CANBERRA, Australia — Australia has been criticized over its new greenhouse-gas reduction target which lags behind the ambitions of most wealthy countries.
Lawmakers in Prime Minister Tony Abbott's conservative government on Tuesday agreed on a target of curbing carbon gas emissions to at least 26 percent below 2005 levels by 2030. The target could go as high as 28 percent, Abbott said.
"This is fairly and squarely in the middle of comparable economies," Abbott told reporters.
The target scales back a draft proposal to reduce Australian greenhouse gas emissions by 30 percent in that period.
The U.S. has pledged to cut overall emissions 26 percent to 28 percent by 2025, compared to 2005.
The European Union has pledged a reduction of 40 percent from 1990 levels by 2030.
Australia's target "undoubtedly puts Australia well toward the back of the pack, really at the bottom end of all the developed economies and we start from a very high polluting point," Mark Butler, opposition spokesman on climate change, told Australian Broadcasting Corp.
"We are the highest polluters per head of population in the OECD, so we do have a substantial amount of work to do," Butler said.
Australia's commitment to global cooperation on tackling climate change has come under question since Abbott's government was elected in 2013. Last year, Australia repealed a three-year-old carbon tax on the nation's worst greenhouse-gas polluters.

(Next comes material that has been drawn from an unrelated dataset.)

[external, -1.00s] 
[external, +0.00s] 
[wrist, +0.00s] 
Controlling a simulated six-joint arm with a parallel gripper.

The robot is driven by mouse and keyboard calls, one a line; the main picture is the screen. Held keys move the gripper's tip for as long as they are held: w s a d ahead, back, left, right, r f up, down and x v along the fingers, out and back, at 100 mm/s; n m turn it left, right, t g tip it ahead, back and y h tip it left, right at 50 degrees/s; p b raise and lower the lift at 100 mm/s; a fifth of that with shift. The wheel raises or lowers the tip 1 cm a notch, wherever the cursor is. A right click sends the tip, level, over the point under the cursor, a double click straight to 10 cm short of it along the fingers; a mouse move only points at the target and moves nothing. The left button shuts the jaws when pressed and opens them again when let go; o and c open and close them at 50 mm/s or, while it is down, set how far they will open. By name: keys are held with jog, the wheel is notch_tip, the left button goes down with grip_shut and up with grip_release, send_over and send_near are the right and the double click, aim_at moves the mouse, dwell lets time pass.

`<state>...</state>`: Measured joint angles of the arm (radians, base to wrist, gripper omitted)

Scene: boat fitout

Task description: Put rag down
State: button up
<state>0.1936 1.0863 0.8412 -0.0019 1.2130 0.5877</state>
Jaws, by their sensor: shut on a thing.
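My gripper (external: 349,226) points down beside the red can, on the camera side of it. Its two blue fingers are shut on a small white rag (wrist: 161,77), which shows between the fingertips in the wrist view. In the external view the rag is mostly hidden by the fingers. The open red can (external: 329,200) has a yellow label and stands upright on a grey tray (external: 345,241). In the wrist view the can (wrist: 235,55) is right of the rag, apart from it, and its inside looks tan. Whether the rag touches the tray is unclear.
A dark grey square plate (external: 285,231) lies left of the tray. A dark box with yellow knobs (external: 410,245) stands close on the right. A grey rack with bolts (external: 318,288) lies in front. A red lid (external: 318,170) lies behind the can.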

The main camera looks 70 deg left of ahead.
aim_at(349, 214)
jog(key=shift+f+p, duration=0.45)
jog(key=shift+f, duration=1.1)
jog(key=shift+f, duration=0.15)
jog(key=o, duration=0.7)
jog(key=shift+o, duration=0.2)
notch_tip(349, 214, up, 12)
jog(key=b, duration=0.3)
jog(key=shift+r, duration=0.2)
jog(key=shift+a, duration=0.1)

In June, the government reduced its Renewable Energy Target — a policy to ensure a minimum amount of Australia's electricity comes from renewable sources by 2020 — from a legislated 41,000 gigawatt hours minimum to 33,000 gigawatt hours.
Abbott announced on Tuesday he would not attend a United Nations climate summit in Paris in December when world leaders will attempt to forge a new global agreement on reducing emissions after 2020. Australia will be represented by Foreign Minister Julie Bishop.

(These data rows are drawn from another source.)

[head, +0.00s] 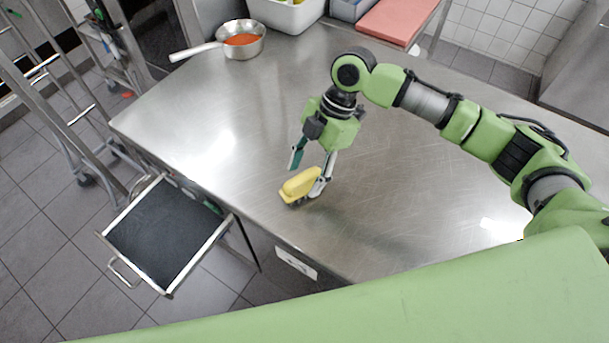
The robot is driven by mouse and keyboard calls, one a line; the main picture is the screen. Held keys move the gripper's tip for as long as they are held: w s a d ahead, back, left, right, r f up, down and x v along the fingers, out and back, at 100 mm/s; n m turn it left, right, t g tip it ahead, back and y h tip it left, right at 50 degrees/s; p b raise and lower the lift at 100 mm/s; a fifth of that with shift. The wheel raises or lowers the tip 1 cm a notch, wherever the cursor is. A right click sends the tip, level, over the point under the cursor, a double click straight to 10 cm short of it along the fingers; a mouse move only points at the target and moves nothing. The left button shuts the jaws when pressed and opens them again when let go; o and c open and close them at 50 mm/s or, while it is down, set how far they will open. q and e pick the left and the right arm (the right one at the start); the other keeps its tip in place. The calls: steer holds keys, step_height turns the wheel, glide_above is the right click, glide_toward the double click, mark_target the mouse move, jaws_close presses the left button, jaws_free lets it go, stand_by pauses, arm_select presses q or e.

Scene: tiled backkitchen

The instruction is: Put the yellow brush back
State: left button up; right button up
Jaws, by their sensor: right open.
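The yellow brush (301,184) lies on the steel table (400,215) near its front edge. My right gripper (306,173) reaches down over the brush, with one finger on its left and behind it and the other close against its right end. The fingers are apart. I cannot tell whether either finger touches the brush. My left gripper is not in the head view.
An open drawer (165,238) with a dark, empty-looking bottom sticks out at the table's front left. A saucepan (240,38) with orange contents, a white bin (287,12) and a red board (396,20) stand at the back. The table's left part is clear.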

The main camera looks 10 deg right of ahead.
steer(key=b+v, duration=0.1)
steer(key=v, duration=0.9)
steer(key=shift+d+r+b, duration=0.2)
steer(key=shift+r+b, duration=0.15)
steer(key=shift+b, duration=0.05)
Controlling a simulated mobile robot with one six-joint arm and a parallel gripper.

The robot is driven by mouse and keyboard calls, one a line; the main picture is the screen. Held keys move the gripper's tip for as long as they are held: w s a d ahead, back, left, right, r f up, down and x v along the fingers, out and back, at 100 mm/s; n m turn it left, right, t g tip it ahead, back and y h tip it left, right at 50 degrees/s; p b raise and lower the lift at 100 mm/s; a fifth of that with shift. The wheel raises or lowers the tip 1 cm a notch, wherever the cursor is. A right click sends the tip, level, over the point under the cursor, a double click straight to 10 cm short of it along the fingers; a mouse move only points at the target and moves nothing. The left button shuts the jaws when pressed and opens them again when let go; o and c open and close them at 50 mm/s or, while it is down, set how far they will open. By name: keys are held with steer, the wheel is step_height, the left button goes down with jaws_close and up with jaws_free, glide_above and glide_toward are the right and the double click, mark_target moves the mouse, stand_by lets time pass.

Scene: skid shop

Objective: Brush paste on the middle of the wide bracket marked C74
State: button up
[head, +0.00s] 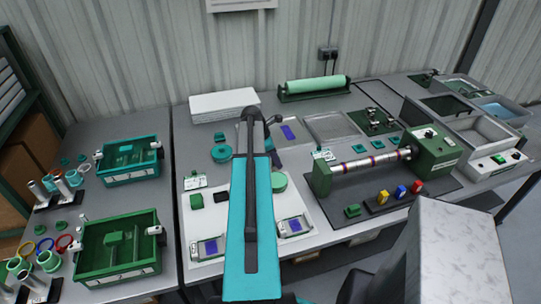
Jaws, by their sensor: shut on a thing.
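Two metal brackets with blue-violet middles lie on the white mat (232,262), one at the front left (210,248) and one at the front right (294,226). Small tags on them are too small to read, so I cannot tell which is C74. My teal arm stands between them and covers the mat's middle. A dark part of my wrist shows just right of the arm's top. My gripper's fingers and anything in them are hidden behind the arm. I see no brush or paste for certain.
Green trays (118,245) and coloured rings stand on the left bench. A roller fixture (372,162) with coloured blocks is at right. A white stack (223,104) and a green roll (316,86) stand at the back. Grey bins (477,130) are at far right.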

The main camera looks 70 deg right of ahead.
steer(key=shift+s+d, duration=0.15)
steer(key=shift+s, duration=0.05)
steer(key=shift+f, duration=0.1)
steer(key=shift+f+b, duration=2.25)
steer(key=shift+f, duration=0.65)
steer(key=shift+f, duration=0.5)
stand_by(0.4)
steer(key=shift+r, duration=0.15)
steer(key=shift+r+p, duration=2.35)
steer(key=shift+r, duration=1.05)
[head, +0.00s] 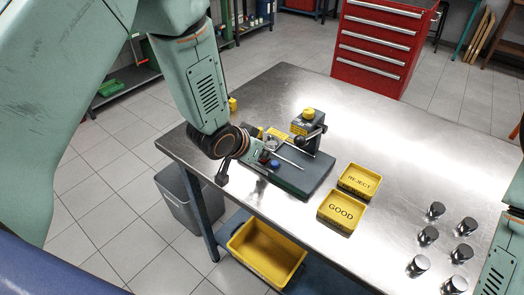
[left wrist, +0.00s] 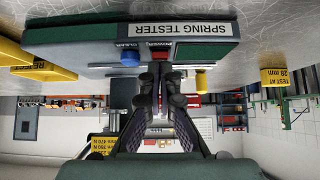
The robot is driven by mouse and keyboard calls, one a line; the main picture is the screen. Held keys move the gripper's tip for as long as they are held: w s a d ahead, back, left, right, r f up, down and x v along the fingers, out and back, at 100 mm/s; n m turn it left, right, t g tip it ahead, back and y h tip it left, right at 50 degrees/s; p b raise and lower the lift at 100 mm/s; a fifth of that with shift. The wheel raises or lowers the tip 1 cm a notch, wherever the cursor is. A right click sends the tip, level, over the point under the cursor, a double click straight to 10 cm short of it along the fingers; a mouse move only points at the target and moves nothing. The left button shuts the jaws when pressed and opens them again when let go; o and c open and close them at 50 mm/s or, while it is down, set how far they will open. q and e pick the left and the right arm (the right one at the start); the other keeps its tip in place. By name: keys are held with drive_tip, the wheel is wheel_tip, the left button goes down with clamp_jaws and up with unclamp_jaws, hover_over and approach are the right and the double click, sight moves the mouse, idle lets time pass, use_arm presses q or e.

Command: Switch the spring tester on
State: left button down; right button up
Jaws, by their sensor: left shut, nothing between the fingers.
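The spring tester (head: 308,180) stands on the steel bench, with a dark base and an upright column. The left wrist view shows its front panel (left wrist: 95,52) upside down, with a SPRING TESTER label, a blue CLEAR button (left wrist: 129,57) and a red POWER control (left wrist: 160,45). My left gripper (left wrist: 161,80) is shut and empty, its fingertips right at the POWER control and covering part of it. I cannot tell whether they touch it. In the head view the left gripper (head: 254,151) is at the tester's front corner. My right gripper is out of view.
Yellow REJECT (head: 360,180) and GOOD (head: 342,212) trays lie right of the tester. Several metal cylinders (head: 428,236) stand further right. A yellow bin (head: 265,250) is below the bench and a grey bin (head: 180,192) beside it. The bench's far right is clear.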

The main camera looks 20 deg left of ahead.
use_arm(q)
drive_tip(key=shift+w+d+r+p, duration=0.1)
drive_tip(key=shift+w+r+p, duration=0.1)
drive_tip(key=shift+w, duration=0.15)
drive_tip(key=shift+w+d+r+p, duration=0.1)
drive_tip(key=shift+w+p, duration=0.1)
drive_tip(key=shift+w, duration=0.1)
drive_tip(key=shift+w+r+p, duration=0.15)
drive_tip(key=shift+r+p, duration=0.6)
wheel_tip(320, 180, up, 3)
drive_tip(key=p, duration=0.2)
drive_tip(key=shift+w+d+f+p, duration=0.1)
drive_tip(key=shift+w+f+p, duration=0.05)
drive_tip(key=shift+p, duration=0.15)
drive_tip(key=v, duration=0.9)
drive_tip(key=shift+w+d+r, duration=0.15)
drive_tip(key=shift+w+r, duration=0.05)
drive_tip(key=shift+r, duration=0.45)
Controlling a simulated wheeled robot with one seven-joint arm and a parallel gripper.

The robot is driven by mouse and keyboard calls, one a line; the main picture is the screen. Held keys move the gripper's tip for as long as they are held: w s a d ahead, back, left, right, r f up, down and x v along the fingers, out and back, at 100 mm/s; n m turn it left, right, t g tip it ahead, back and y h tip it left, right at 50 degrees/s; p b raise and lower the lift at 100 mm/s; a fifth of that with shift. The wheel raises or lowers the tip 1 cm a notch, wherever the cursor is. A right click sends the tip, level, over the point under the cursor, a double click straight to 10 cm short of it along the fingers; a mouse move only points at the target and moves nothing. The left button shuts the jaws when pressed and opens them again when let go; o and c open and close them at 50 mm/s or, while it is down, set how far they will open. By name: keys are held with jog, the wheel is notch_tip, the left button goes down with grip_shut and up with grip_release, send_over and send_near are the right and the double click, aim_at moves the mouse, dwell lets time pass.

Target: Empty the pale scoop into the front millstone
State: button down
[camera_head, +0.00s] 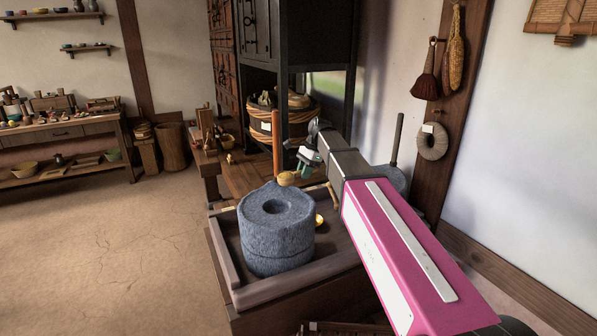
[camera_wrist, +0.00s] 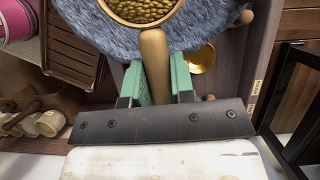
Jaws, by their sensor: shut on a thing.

Australia is one of the world's worst greenhouse gas emitters per head of population because of its heavy reliance on abundant reserves of cheap coal to generate power. Critics argue that the economic importance of the coal industry explains why Abbott opposes wind turbines on the Australian landscape.

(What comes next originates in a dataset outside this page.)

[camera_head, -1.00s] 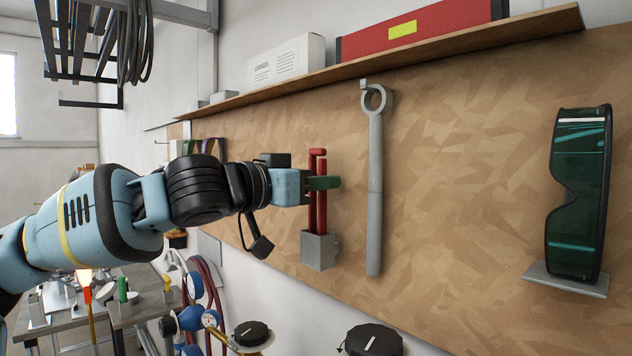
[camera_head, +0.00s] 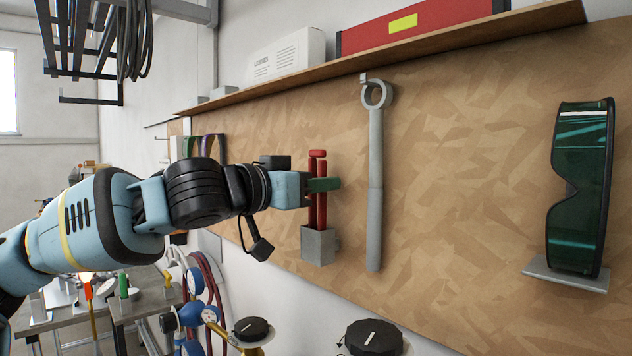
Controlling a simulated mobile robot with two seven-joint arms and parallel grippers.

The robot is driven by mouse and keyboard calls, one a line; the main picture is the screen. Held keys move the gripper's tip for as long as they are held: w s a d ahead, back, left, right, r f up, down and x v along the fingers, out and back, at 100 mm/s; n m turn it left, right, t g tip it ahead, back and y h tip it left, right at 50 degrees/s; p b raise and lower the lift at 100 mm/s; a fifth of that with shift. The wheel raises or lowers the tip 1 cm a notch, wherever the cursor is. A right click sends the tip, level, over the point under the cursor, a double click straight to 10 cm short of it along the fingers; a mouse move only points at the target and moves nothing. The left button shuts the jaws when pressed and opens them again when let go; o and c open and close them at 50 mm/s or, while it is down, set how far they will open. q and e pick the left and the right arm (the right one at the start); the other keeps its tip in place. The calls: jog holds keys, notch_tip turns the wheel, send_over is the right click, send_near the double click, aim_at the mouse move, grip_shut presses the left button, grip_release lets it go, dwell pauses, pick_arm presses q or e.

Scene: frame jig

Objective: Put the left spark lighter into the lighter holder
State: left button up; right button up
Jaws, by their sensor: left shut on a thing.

Meena Raman, a negotiator at the Malaysia-based Third World Network, which links activists and analysts from developing countries to follow U.N. processes, said Australia's weak target undermined confidence in the outcome of the Paris summit.
"A proposal this weak suggests that the Australian government wants to see the Paris conference fail to deliver the fair and necessary agreement we need," she said in a statement.
Prof. Steven Sherwood, director of the Climate Change Research Center at University of New South Wales, described the target as "weak enough to reinforce Australia's new reputation as the world's foot-dragger."